Nancy Edmonds Hanson
After 22 years in the Hjemkomst Center, the Fargo-Moorhead-West Fargo Chamber of Commerce has announced preliminary plans to build a new headquarters at the corner of Interstate 94 and 45th Street in Fargo.
The Chamber’s 25-year lease on its custom-built wing in the Hjemkomst in 1999 expires in March 2024. On Monday, the Fargo City Commission voted 4-1 to direct city employees to look into drafting a lease agreement that would permit the chamber to build its facility on city-owned land near the Fargo-Moorhead Convention and Visitors Bureau.
The organization, which has nearly 1,900 business members in the F-M metro area, has been considering a move since March, citing a need for more space in a freestanding locations to accommodate its growing staff and programs. Its current site – built expressly to house it in 1999 – encompasses 4,722 square feet in a wing extending to the east of the original Hjemkomst Center. The new plan under discussion envisions a space three times that size.
In a news release Monday, the Chamber cited its vision for creating a news space that is “forward-thinking, solution-based and can serve multiple purposes.” Among them: A “Business Resource Hub which will be a physical space for business growth and collaboration; a collaboration/innovation space where aligned-mission organizations can co-exist (examples include EDC, SBA, SBDC, NDWBA, SCORE, etc.); and a collaboration/innovation space for growing companies – co-working, makers space, etc.”
According to Moorhead Parks and Recreation director Holly Heitkamp, who manages the center, leaders of the Chamber have been open about their plans, seeking first to obtain more space at the Hjemkomst. However, the manner in which the center was originally financed precluded any talk of expansion. The Hjemkomst was built in the late 1980s using state bonding funds, she said. That limits potential tenants to nonprofit organizations. As a membership organization, the Chamber doesn’t fit that requirement, even if space could have been found there.

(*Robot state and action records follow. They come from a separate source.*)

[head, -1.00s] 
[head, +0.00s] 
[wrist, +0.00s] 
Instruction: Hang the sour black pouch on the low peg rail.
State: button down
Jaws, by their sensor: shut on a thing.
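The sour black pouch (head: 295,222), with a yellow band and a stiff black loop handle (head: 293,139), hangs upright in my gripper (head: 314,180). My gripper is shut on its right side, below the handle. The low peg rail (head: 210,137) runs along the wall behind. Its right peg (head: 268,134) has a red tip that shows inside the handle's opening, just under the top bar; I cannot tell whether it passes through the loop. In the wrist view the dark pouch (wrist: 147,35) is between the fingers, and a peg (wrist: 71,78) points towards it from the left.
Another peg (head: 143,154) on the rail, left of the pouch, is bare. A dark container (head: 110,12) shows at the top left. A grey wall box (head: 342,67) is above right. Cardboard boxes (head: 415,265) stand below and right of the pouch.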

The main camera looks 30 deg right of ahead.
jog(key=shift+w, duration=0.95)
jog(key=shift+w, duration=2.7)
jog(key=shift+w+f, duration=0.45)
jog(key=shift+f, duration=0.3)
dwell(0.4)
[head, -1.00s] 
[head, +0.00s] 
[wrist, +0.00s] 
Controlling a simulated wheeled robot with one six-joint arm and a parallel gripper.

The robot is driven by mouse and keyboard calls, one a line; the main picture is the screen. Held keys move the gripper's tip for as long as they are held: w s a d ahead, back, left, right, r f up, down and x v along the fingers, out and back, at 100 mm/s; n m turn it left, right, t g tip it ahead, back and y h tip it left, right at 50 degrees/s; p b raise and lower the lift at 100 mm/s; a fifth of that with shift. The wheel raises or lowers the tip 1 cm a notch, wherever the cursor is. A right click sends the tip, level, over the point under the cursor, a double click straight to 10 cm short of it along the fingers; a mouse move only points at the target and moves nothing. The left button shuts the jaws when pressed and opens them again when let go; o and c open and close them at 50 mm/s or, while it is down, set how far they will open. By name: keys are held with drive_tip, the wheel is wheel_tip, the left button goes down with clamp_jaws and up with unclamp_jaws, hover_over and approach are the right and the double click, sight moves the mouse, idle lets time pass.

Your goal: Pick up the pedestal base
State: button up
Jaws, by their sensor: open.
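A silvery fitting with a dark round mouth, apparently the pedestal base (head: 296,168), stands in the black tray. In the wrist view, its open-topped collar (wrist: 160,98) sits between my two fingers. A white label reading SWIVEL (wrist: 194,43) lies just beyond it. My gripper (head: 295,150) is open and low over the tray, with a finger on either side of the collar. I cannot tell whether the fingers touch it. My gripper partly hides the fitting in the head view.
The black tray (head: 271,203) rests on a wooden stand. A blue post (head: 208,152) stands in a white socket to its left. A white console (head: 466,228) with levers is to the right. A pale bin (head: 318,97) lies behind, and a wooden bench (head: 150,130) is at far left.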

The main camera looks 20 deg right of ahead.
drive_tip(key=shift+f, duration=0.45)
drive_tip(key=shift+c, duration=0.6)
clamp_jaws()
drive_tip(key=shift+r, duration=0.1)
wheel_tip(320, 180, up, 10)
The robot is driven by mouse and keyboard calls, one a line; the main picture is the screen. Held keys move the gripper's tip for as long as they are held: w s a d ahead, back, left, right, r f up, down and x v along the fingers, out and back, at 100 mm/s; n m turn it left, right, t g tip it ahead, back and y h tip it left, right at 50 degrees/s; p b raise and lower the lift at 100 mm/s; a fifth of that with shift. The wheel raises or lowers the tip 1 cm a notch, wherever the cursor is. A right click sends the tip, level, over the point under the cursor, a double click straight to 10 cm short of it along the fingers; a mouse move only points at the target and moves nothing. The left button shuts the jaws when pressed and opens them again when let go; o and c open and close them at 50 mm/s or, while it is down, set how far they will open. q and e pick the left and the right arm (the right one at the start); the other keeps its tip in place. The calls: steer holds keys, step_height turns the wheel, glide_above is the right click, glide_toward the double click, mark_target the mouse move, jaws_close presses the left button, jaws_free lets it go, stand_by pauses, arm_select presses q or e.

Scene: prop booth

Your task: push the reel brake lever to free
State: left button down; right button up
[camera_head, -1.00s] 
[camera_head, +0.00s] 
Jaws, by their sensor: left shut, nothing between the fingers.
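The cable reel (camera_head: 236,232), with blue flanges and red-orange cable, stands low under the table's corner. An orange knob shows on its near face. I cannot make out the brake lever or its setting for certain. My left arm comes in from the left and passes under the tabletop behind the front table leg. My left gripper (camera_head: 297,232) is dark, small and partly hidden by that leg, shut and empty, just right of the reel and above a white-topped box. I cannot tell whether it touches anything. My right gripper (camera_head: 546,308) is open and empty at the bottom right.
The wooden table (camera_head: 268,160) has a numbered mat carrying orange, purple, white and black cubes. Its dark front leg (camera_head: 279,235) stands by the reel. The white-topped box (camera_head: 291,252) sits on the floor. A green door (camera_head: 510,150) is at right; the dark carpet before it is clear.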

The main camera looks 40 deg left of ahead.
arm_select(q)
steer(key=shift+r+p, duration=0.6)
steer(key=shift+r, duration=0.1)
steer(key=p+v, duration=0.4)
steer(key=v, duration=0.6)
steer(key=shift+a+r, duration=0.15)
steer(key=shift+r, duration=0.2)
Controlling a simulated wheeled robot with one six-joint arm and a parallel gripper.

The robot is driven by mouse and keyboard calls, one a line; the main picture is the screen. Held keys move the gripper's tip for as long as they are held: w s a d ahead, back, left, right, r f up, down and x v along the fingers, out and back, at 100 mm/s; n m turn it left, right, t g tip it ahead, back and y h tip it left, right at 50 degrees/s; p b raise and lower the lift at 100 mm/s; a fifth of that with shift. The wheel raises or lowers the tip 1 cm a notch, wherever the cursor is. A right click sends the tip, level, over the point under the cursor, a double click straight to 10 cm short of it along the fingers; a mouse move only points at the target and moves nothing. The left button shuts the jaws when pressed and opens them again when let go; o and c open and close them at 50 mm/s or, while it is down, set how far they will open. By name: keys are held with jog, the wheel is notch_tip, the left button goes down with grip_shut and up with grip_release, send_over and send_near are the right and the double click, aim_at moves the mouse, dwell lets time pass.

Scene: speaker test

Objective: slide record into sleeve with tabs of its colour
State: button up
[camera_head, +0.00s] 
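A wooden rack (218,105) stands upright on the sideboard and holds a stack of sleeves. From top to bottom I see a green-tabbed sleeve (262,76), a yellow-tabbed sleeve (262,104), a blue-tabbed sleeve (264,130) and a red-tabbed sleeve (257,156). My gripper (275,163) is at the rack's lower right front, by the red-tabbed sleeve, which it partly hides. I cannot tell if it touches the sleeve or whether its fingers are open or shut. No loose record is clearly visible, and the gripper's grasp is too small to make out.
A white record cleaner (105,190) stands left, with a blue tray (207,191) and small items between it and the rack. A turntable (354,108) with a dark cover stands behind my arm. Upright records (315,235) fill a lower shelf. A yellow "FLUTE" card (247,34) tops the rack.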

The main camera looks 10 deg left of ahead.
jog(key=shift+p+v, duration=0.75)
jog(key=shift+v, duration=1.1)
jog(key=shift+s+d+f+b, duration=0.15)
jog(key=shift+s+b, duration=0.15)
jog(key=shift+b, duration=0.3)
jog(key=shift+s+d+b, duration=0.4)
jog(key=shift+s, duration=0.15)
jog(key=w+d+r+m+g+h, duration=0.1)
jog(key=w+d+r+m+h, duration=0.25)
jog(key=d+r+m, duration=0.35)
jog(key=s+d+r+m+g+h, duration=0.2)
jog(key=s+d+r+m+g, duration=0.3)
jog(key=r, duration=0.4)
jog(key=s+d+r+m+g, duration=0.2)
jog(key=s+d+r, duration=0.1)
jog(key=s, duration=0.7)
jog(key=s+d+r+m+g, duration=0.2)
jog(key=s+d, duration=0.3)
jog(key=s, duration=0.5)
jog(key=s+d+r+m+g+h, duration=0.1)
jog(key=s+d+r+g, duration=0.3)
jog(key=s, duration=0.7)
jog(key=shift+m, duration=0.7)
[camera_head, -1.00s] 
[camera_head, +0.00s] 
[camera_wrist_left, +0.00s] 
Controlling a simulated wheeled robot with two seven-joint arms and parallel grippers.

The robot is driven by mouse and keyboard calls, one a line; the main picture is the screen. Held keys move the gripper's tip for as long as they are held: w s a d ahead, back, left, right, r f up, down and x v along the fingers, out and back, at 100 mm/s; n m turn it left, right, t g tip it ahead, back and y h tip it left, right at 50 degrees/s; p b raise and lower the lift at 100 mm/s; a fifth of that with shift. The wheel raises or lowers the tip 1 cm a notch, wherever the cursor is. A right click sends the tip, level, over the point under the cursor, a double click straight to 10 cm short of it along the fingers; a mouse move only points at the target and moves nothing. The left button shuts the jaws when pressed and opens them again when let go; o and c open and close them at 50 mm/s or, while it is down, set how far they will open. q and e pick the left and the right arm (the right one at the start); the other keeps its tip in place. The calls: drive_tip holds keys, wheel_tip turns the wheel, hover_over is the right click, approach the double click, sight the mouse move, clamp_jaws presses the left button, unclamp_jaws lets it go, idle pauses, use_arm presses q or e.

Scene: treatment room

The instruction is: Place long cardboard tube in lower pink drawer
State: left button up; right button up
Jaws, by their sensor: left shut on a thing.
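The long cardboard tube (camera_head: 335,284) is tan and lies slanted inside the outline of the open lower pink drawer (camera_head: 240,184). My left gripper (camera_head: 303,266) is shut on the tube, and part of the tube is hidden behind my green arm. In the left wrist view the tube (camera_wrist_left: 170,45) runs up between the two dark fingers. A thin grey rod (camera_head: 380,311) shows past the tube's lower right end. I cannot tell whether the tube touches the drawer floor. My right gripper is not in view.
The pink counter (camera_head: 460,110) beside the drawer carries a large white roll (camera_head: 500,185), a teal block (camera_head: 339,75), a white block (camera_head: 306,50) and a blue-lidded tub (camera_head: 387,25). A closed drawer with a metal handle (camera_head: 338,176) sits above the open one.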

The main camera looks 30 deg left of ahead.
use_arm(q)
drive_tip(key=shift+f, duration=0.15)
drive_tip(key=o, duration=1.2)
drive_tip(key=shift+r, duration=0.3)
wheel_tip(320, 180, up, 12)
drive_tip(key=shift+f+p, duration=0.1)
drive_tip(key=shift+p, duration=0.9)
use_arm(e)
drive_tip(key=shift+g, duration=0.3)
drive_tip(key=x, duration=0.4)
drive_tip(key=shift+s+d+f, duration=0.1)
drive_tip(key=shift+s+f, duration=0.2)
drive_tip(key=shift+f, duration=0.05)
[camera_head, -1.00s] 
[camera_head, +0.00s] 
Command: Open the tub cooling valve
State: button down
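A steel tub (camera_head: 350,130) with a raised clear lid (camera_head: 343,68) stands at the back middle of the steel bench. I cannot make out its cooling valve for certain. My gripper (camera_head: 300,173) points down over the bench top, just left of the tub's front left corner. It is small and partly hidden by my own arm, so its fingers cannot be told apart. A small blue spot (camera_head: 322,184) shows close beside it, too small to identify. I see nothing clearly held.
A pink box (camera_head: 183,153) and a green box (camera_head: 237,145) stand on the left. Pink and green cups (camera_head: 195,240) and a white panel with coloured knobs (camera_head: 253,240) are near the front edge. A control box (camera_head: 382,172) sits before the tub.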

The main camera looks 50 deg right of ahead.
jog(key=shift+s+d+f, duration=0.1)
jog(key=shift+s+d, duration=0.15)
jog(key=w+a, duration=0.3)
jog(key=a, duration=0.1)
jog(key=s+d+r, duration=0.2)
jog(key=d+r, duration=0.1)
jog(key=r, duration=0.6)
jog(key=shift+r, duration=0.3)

“The Chamber is just out of space,” she said. “They have kept us in the loop every step of the way.”
The office wing the group now occupies was added to the original structure in 1999 as an informal part of the negotiations to merge the Fargo Chamber of Commerce with its Moorhead counterpart. The construction project was funded through proceeds of the 25-year lease, now in its final renewal. The construction was financed through the rent paid by the Chamber, now pegged at $46,228 per year, or $9.79 per square foot.
Discussion of future uses for the area the Chamber will eventually vacate lie well in the future, Heitkamp notes. “Their plans are still up in the air. If they do move ahead on a new building, that’s a process that will take some time.”